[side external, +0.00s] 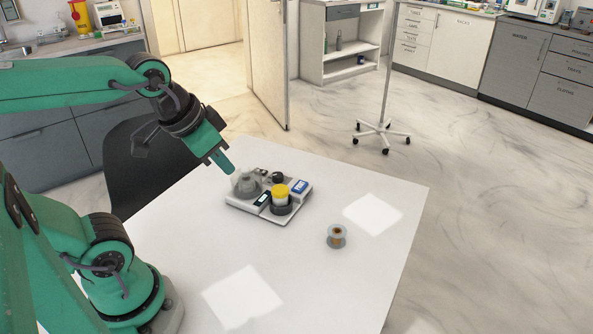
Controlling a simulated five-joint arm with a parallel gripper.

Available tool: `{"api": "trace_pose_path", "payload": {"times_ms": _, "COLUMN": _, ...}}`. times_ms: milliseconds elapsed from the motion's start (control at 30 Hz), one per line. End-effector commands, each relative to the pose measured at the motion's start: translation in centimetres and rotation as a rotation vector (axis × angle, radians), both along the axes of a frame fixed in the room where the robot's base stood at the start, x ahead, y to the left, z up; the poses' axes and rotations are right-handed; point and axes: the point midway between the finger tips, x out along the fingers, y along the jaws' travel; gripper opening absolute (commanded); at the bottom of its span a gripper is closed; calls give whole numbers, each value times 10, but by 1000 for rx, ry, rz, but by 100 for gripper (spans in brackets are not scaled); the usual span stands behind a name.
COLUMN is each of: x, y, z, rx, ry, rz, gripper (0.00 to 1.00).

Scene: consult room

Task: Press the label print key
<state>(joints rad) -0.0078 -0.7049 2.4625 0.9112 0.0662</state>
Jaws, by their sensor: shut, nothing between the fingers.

____________

Locate "Scene: consult room" in the material, then quote the line that contains it and all lines after it through the final one.

Answer for this exercise:
Scene: consult room

Task: Press the label print key
<state>(joints rad) -0.0078 -0.7049 2.4625 0.9112 0.0662</state>
Jaws, by their sensor: shut, nothing between the fingers.

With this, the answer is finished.